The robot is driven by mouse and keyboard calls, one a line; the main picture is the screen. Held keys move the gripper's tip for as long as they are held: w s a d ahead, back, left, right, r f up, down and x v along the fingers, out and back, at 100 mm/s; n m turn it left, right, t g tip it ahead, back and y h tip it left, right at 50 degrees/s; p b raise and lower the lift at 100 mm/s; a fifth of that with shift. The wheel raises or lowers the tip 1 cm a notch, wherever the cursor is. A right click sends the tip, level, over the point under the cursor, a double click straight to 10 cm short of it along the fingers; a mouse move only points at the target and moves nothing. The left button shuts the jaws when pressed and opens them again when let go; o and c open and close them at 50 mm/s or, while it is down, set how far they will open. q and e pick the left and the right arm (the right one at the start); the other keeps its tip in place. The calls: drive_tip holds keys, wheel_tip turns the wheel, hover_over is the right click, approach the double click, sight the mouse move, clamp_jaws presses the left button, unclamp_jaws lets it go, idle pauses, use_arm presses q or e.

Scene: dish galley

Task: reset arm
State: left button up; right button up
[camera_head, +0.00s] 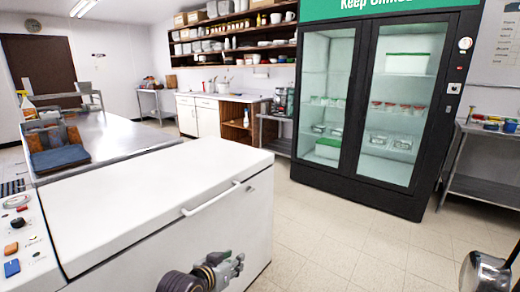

(Task instructions)
Transcribe the full listing above exactly, with the images removed.

(Exercise answer)
The robot is driven by mouse and keyboard calls, one a line; the main picture is the screen. Held keys move the gripper's tip for as long as they are held: w s a d ahead, back, left, right, r f up, down and x v along the fingers, out and back, at 100 mm/s; n m turn it left, right, t g tip it ahead, back and y h tip it left, right at 50 degrees/s; p b raise and lower the lift at 100 mm/s; a fifth of that with shift. The wheel raises or lowers the tip 1 cm a notch, wherever the cursor is. A right click sends the tip, level, over the point under the cursor, a double click straight to 10 cm short of it along the fingers; a mouse move only points at the target and moves nothing. The left button shuts the jaws when pressed and opens them again when let go; o and c open and close them at 50 mm/s or, while it is down, set how far they will open. q and e pick the left and the right arm (the right one at the start); the other keeps its tip in place. The calls: drive_tip holds keys, wheel_tip turns the wheel, hover_over is the right click, approach the double click, sight the mouse move, clamp_jaws presses the left button, unclamp_jaws lets it go, idle pauses, use_arm presses q or e.

Scene: dish galley

Task: reset arm
State: left button up; right button up
[camera_head, +0.00s] 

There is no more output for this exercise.